Cheyenne
Indians, one of the most westerly tribes of the Algonquian
nation. They were seated on the Cheyenne, a branch of the Red River of
the North. Driven by the
Sioux, they retreated beyond the Missouri. Near the close of the
eighteenth century they were driven to or near the Black Hills (now in
the Dakotas and Wyoming), where Lewis and Clarke found them in 1804,
when they possessed horses and made plundering raids as far as New
Mexico.
About
1825, when they were at peace with the Sioux, and making war upon the
Pawnees, Kansas, and other tribes, a feud occurred in the family. A part
of them remained with the Sioux, and the others went south to the
Arkansas River and joined the Arapahoes. Many treaties were made with
them by agents of the United States, but broken; and, finally, losing
all confidence in the honor of the white race, they began hostilities in
1861. This was the first time that the Cheyennes were at war with the
white people. While negotiations for peace and friendship were in
progress, Colonel Chivington, of Colorado, fell upon a Cheyenne village
(Nov. 29, 1864) and massacred about 100 men, women, and children. The
whole tribe was fired with a desire for revenge, and a fierce war
ensued, in which the United States lost many soldiers and spent between
$30,000,000 and $40,000,000.
The ill-feeling of the Indians towards
the white people remained unabated. Some treaties were made and
imperfectly carried out; and, after
General Hancock burned one of their villages in 1867, they again
made war, and slew 300 United States soldiers and settlers.

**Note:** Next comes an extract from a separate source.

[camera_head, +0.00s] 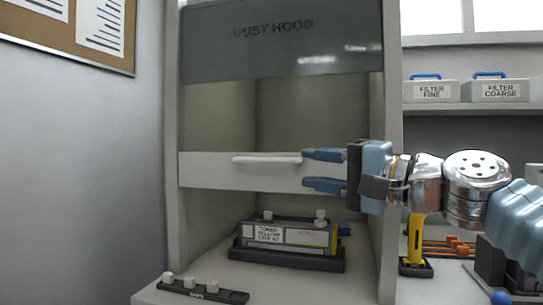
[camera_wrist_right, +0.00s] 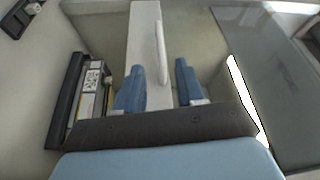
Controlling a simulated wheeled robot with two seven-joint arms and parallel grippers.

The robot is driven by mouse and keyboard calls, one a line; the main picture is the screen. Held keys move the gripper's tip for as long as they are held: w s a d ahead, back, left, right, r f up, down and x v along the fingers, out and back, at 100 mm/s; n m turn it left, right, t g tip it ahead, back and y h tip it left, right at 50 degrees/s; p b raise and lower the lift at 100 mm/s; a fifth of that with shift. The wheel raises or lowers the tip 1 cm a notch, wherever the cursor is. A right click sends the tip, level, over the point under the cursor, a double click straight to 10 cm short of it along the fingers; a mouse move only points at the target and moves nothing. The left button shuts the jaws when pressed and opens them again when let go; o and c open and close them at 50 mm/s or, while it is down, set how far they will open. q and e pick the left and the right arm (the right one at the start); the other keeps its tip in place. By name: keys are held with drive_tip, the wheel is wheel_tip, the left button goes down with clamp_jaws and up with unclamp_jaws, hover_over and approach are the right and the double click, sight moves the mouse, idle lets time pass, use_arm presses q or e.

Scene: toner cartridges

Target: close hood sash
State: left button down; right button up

General Custer defeated them on the Washita, killing their chief,
thirty-seven warriors, and two-thirds of their women and children. The
northern band of the Cheyennes remained peaceable, refusing to join the
Sioux in 1865.
In 1899 there were 2,069 Cheyennes at the
Cheyenne and Arapahoe agency, Oklahoma; 56 at the Pine Ridge agency,
South Dakota; and 1,349 at the Tongue River agency, Montana.